The second point I'd like to make is the onboarding comment was telling around a more broad issue, which is that too many times we focus on getting the process done and checking the box and moving on. So once all the tools are set up, well, yeah, they're “onboarded” but maybe onboarded from a functional perspective and not from an emotional or experience perspective, where they're connected to the organization. Changing our thinking to equating onboarding to lifetime value or onboarding to some other measure of engagement, versus “Did I check the box and get the tool set up?”

[John] I love the comments around anchoring the end state goal around lifetime value. I love that because it speaks to the perpetual need to think about the customer not as a single transaction, but as a series of engagement points that continue in perpetude, because you don't necessarily have a projection of, "Oh, the lifetime customer value will end here." You want it to keep going, and you want to continue to elevate how you're providing value. Anchoring the discussion around CX in terms of lifetime value, what value you're getting from the customer, but also by necessity, what value you're delivering to the customer through experiences over the entire lifetime, I think, is the right anchor to be thinking about.

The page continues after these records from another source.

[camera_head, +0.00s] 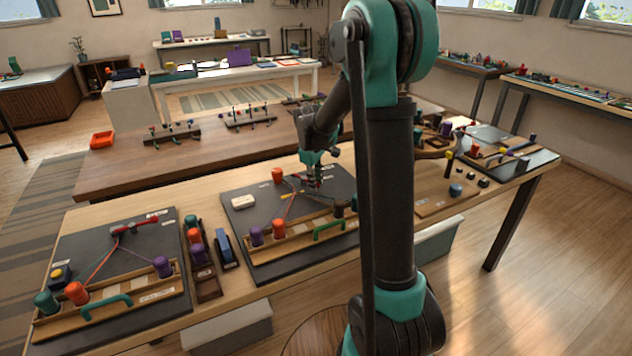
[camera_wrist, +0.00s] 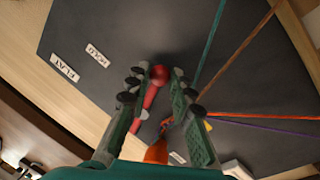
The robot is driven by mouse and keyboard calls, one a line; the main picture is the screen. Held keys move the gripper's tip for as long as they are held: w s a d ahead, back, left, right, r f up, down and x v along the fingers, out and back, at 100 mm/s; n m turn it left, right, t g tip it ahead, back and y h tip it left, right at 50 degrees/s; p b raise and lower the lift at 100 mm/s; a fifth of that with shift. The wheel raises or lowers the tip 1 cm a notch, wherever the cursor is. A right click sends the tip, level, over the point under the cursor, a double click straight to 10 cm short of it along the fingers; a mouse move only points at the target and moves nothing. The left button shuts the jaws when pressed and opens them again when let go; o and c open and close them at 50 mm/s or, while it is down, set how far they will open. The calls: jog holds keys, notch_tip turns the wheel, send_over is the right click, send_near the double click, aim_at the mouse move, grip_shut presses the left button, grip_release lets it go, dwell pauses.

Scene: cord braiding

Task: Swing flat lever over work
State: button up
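The lever (camera_wrist: 150,97) is a short red bar with a round red knob (camera_wrist: 159,75), lying over the dark work board (camera_wrist: 95,25). Labels reading FLAT (camera_wrist: 65,67) and apparently HOLD (camera_wrist: 97,56) lie to its left. My gripper (camera_wrist: 160,72) is open with its fingers on either side of the knob; a narrow gap seems to show, though contact is hard to judge. In the head view my gripper (camera_head: 314,181) is low over the middle board (camera_head: 240,222) and hides the lever. Green, orange and purple cords meet near the lever's lower end.
An orange bobbin (camera_wrist: 157,152) stands close to my fingers in the wrist view. A left board (camera_head: 75,240) has a similar red lever (camera_head: 140,224).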

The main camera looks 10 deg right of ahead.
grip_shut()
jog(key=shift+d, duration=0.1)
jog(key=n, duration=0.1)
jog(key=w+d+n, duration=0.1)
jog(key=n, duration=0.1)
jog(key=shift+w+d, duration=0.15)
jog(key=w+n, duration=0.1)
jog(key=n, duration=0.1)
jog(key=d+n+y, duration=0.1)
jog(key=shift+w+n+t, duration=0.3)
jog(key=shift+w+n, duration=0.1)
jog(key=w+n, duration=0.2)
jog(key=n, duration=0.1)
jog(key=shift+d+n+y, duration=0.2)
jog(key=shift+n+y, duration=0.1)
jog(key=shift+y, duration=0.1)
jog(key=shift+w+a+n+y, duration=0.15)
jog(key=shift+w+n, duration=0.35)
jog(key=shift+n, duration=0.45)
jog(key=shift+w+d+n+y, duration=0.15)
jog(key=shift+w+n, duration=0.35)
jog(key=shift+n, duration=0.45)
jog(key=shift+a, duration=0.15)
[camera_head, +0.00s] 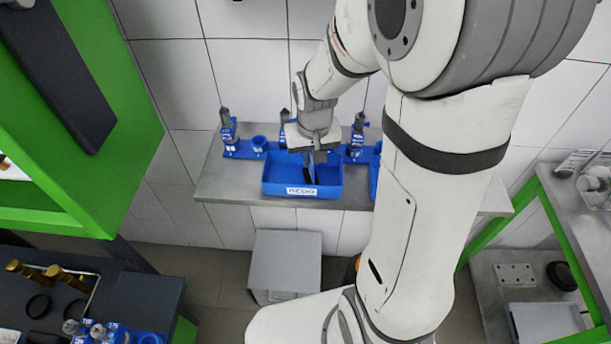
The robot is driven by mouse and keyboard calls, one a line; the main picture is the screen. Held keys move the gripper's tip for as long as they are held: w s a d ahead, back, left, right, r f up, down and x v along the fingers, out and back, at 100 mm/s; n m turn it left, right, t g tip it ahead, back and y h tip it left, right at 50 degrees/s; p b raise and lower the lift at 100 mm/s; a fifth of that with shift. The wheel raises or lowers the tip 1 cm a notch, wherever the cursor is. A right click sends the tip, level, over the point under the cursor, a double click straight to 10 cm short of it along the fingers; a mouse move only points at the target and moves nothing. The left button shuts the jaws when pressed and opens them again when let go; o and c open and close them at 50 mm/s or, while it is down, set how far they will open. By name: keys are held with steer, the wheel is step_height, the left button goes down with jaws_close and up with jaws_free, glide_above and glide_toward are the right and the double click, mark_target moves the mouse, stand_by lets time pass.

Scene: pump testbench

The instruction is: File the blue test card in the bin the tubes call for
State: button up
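A blue bin (275,185) with a white front label that seems to read REDO stands on a grey shelf by the tiled wall. Part of a second blue bin (374,178) shows at its right, mostly hidden behind my arm. My gripper (312,168) points down over the labelled bin, its fingers low near or inside the opening. I cannot make out the blue card; a dark or blue piece at the fingers may be fingers or card. Dark-topped tubes stand in blue holders behind the bins, one at left (227,120) and one at right (358,125); another is partly hidden behind my gripper.
The grey shelf (222,183) has some bare room at its left. A grey box (285,262) stands on the floor below. A green-framed bench (560,230) is at right. A green structure (120,190) and a dark table with brass parts (70,277) are at left.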

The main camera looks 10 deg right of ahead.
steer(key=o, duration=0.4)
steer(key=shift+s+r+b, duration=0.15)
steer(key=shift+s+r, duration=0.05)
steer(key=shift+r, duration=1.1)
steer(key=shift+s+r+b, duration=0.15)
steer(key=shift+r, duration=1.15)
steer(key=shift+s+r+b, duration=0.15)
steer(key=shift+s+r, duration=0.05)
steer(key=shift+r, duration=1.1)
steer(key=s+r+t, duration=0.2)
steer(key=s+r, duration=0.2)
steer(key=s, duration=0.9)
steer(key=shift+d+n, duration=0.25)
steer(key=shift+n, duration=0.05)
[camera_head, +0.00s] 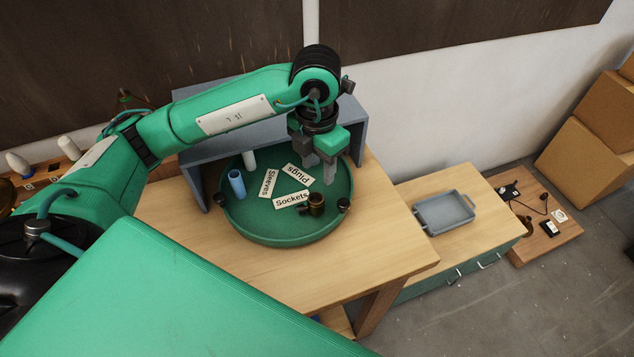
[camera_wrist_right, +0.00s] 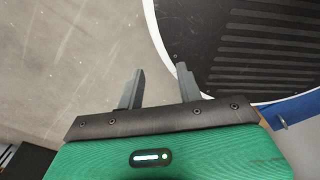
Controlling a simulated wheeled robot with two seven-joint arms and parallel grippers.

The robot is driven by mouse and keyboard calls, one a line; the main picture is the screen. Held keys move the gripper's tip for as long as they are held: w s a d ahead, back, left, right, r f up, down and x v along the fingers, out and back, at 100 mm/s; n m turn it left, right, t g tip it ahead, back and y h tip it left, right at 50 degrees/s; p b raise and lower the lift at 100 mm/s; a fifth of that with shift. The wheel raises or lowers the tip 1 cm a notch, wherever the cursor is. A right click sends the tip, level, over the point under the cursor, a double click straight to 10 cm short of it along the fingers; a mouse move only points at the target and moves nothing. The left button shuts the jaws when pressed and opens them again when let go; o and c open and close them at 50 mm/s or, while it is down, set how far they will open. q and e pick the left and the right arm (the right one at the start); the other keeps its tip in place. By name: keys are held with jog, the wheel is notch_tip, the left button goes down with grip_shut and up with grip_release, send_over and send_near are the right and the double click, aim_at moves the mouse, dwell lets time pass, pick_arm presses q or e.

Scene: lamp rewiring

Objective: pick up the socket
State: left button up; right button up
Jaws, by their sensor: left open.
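The socket (camera_head: 316,204) is a small dark brown and brass piece. It stands on a round green tray (camera_head: 262,238) beside the label "Sockets" (camera_head: 291,200). My left gripper (camera_head: 320,173) comes down over the right back part of the tray, behind the socket in the picture. Its grey fingers are apart and point down, with nothing seen between them. The socket is not between them. My right gripper (camera_wrist_right: 158,85) shows in the right wrist view with its fingers apart and empty, over grey floor.
The tray also carries a blue cylinder (camera_head: 237,183), a white cylinder (camera_head: 249,160), and labels "Sleeves" (camera_head: 268,182) and "Plugs" (camera_head: 297,174). A grey-blue shelf (camera_head: 195,165) stands around the back. A grey bin (camera_head: 444,209) sits on the lower bench to the right.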

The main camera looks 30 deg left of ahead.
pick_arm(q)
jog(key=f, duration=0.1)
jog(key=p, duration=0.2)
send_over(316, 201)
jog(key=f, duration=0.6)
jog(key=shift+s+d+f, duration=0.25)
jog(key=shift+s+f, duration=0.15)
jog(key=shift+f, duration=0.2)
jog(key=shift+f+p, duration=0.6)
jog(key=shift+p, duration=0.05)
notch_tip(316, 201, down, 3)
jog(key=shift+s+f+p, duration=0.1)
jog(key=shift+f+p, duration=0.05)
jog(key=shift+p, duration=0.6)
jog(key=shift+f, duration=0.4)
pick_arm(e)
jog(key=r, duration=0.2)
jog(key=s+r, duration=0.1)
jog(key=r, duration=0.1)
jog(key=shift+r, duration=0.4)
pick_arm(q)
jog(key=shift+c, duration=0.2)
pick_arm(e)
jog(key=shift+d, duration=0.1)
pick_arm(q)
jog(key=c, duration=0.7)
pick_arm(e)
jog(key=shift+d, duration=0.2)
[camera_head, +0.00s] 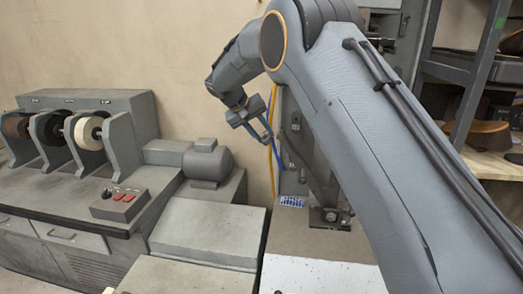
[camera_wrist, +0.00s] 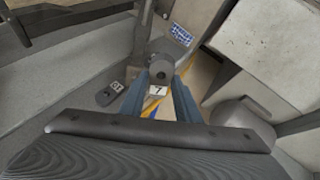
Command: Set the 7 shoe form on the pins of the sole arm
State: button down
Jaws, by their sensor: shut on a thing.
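My gripper (camera_wrist: 160,98) is shut, its two blue-grey fingers on either side of a small piece with a white tag reading 7, the 7 shoe form (camera_wrist: 157,90). Most of the form is hidden by my gripper. In the head view my gripper (camera_head: 258,130) hangs in front of the stitching machine (camera_head: 318,165); the form cannot be made out there. A grey rounded part (camera_wrist: 160,66) shows just beyond the tag in the wrist view; I cannot tell whether it belongs to the sole arm. No pins can be made out.
A dark piece tagged 10 (camera_wrist: 108,94) lies on a grey surface left of the fingers. A yellow hose (camera_head: 274,160) runs behind my gripper. A bench with polishing wheels (camera_head: 87,131) stands left, a motor (camera_head: 207,161) beside it. Shelving (camera_head: 462,72) stands right.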

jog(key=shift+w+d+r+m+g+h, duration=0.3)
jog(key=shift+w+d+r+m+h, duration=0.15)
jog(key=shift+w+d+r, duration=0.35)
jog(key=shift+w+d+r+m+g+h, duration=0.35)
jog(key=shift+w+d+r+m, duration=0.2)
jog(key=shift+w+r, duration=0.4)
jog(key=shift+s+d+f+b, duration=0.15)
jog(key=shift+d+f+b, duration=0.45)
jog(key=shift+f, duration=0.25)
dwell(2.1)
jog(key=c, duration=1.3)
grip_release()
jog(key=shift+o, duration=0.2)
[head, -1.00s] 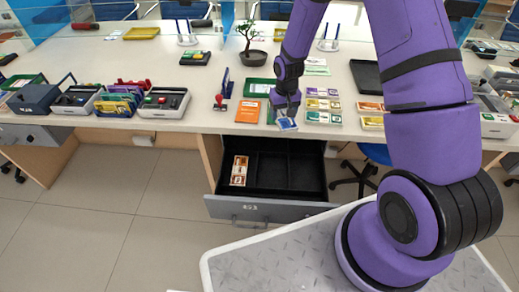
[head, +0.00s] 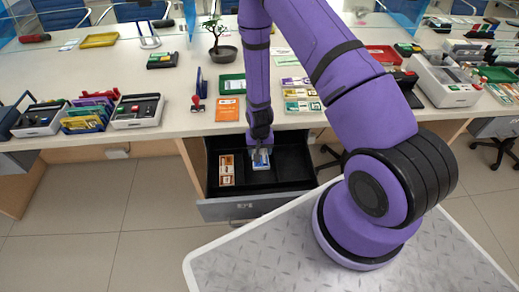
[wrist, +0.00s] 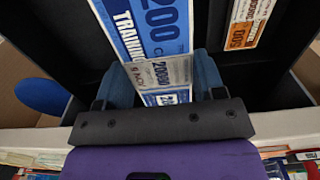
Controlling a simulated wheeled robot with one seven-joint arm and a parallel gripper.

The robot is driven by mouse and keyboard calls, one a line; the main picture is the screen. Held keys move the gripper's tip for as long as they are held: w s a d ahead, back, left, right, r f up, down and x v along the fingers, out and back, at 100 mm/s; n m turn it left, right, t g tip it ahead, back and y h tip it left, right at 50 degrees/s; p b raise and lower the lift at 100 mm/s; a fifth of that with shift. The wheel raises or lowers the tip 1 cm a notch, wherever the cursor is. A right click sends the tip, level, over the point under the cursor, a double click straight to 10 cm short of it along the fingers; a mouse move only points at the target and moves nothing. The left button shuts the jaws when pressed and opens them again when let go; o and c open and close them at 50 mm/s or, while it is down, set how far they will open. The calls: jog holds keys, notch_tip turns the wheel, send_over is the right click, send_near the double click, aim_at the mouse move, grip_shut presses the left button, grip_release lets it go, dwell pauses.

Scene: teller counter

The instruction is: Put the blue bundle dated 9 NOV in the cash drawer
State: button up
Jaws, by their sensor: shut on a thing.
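A blue bundle (head: 261,163) printed with 200 and TRAINING is between the jaws of my gripper (head: 259,148). In the wrist view, the blue bundle (wrist: 158,28) has a pale paper band across it; the band's print is upside down and seems to read 9 NOV. The jaws of my gripper (wrist: 165,80) are shut on its sides at the band. The bundle is over the middle of the open cash drawer (head: 290,172). I cannot tell whether it touches the drawer floor.
Orange-and-white bundles (head: 227,168) lie in the drawer's left compartment; one bundle (wrist: 247,20) shows in the wrist view. The counter edge (head: 215,131) is just behind the drawer. More bundles (head: 302,100) and an orange booklet (head: 228,109) lie on the counter.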

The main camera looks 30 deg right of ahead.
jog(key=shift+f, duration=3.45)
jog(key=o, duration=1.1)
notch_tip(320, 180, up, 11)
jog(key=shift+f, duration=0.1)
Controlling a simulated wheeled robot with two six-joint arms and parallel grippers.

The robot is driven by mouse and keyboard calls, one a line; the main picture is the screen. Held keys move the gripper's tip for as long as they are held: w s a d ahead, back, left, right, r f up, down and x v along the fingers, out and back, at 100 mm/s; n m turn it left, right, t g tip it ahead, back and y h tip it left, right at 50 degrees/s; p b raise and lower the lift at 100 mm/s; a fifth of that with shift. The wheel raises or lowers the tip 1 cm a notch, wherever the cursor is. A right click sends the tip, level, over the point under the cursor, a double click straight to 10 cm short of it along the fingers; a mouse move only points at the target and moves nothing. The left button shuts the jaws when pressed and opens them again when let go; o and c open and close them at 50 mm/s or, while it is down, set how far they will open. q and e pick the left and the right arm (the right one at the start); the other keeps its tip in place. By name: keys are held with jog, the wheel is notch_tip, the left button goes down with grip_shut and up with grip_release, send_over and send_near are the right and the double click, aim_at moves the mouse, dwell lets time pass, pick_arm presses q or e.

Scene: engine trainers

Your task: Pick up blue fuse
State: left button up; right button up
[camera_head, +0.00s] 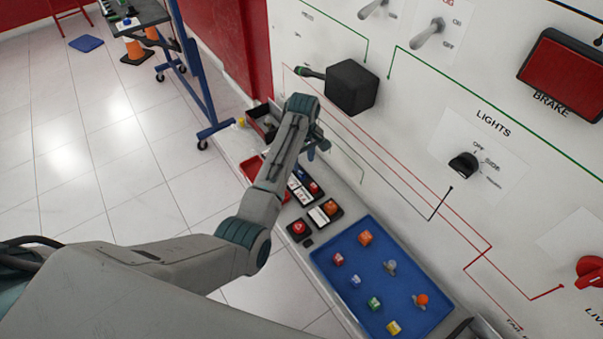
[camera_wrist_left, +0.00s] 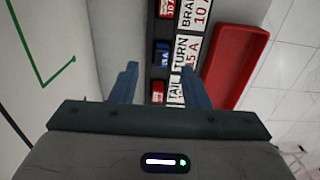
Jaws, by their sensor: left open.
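The blue fuse (camera_wrist_left: 161,52) sits in the black fuse block beside the white label reading TURN 15 A, between red fuses above and below it in the left wrist view. In the head view the fuse block (camera_head: 303,186) lies on the ledge at the foot of the white panel, partly behind my left arm. My left gripper (camera_wrist_left: 160,70) is open and empty. Its two blue-grey fingers point toward the fuse block, one to each side of the blue fuse in the picture. In the head view my left gripper (camera_head: 319,146) is over the ledge. My right gripper does not show.
A red tray (camera_wrist_left: 236,65) lies beside the fuse block. A blue tray (camera_head: 403,282) with several coloured fuses and bulbs stands toward the right on the ledge. The white panel with switches and a black box (camera_head: 351,87) rises close beside my left arm.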

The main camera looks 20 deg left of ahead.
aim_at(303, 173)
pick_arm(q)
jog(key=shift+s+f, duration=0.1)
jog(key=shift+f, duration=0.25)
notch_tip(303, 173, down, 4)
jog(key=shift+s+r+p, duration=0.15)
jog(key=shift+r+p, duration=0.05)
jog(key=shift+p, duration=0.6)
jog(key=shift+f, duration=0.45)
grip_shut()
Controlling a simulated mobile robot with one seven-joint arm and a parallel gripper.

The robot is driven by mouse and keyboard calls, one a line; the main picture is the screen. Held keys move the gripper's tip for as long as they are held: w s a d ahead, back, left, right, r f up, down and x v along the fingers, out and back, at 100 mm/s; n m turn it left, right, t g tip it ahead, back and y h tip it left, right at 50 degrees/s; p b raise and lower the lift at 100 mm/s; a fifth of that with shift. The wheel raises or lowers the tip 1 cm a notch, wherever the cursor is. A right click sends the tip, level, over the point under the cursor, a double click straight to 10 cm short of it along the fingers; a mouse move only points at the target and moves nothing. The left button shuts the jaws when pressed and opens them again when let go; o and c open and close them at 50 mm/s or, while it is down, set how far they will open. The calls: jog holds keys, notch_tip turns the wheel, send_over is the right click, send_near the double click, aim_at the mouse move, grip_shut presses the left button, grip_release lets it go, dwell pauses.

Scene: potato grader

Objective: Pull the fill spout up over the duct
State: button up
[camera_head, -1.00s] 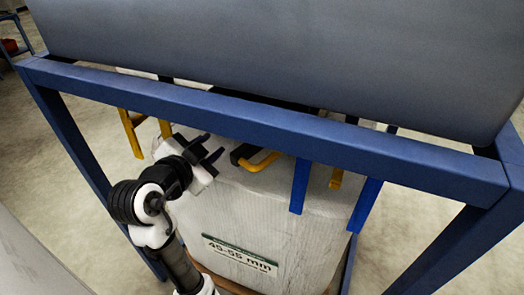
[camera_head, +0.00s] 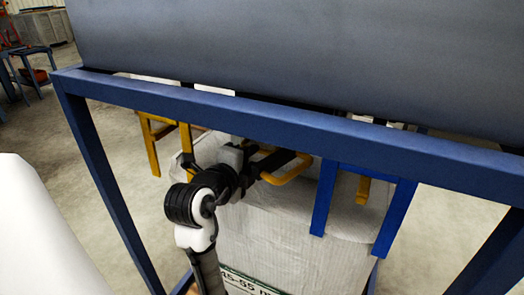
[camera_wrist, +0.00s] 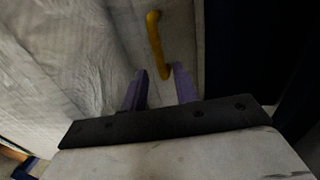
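A white woven bulk bag (camera_head: 300,225) stands inside a blue frame, with a label at its lower front. I cannot pick out the fill spout or the duct. The bag's top is partly hidden by the frame's top beam and my arm. A yellow bar (camera_head: 288,167) sticks out at the bag's top edge. My gripper (camera_head: 247,152) is just left of that bar, its fingers mostly hidden there. In the wrist view my gripper (camera_wrist: 160,82) is open and empty. A yellow bar (camera_wrist: 156,45) shows beyond the gap between its fingertips, with pale fabric to the left.
The blue top beam (camera_head: 290,135) crosses in front of and above my gripper. A large grey panel (camera_head: 300,50) sits over it. Blue brackets (camera_head: 325,197) and another yellow bar (camera_head: 363,190) are to the right; yellow posts (camera_head: 149,145) are to the left.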

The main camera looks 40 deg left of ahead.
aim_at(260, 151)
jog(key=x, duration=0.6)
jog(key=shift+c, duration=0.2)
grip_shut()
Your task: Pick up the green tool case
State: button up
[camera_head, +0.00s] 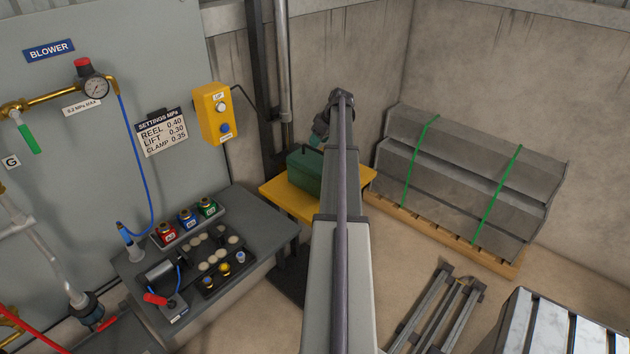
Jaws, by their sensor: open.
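The green tool case (304,169) sits on a yellow platform (287,201) near the back corner. My arm crosses in front and hides the right part of the case. My gripper (316,139) is at the far end of my arm, above the case. It is small and dark here, and its fingertips are hard to make out. It is open with nothing seen in it. I cannot tell whether it touches the case.
A grey bench (262,231) with colored fittings stands left of the platform. A yellow control box (215,113) hangs on the wall panel. A vertical post (264,80) stands behind the platform. Strapped grey blocks (465,176) lie on a pallet to the right.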

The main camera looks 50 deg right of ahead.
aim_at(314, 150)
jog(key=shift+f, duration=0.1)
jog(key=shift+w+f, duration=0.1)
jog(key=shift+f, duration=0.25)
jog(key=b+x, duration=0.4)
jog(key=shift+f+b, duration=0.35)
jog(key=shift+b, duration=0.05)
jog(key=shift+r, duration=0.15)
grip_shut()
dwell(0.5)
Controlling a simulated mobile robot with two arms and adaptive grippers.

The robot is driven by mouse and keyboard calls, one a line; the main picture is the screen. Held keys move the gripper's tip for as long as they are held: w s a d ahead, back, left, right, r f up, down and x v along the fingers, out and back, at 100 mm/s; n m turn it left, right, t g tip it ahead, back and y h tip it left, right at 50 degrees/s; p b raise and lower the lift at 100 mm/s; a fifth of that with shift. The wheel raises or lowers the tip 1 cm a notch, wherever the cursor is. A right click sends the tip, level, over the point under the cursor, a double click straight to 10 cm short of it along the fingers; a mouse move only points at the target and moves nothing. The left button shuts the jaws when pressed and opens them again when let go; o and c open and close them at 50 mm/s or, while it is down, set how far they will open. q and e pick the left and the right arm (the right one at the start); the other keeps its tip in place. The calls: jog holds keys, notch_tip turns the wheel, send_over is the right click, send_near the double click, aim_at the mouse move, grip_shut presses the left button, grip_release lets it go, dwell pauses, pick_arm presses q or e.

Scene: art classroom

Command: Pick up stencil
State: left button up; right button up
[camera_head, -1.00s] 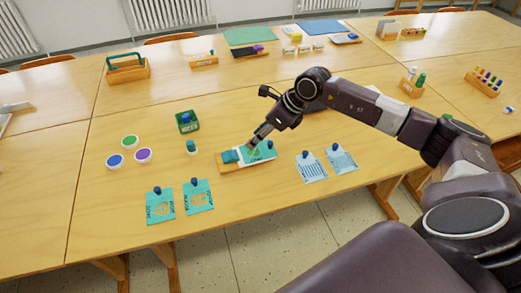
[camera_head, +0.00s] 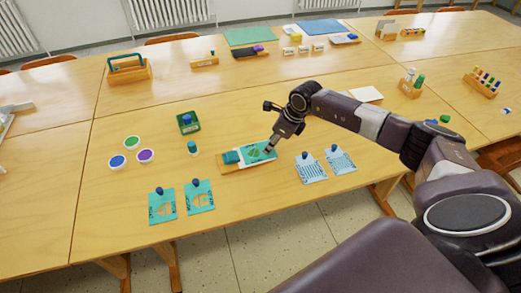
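A teal stencil (camera_head: 252,152) with a green leaf-like shape lies on a wooden board (camera_head: 232,169) near the middle of the front table, beside a teal block (camera_head: 231,157). My right gripper (camera_head: 268,149) points down at the stencil's right end, where its knob is hidden. I cannot tell whether the fingers touch or hold it. Two more teal stencils with dark blue knobs, one (camera_head: 162,207) and another (camera_head: 200,197), lie at the front left. Two light-blue striped cards with knobs, one (camera_head: 310,170) and another (camera_head: 340,160), lie right of the board. My left gripper is not in view.
Three paint pots, green (camera_head: 132,142), blue (camera_head: 117,161) and purple (camera_head: 145,156), stand at the left. A green box (camera_head: 188,123) and a small teal-capped jar (camera_head: 192,148) stand behind the board. The table is clear between these groups.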

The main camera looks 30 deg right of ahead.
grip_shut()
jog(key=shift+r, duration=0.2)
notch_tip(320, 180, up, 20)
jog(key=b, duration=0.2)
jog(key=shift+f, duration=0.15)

[Kurt] I also think, there are multiple examples beyond just onboarding, where we've reduced the experience to a set of actions that we take around our processes and what we need to deliver. And then we assume that once we've checked all the boxes, that we've delivered a great experience. When in reality, maybe we haven't delivered that great of an experience, even back to our measurement discussion.

How do we measure how effective it is? Not just that we've been efficient, but have we impacted the customer in a meaningful way? Did we provide them an experience that they want to talk about to others? Because the promise of customer experience is so powerful in a way that organizations can differentiate. But if we don't start measuring correctly and aspiring and embedding it into the culture, then it's really going to continue to be just all about our processes. And that's not what customer experience is about.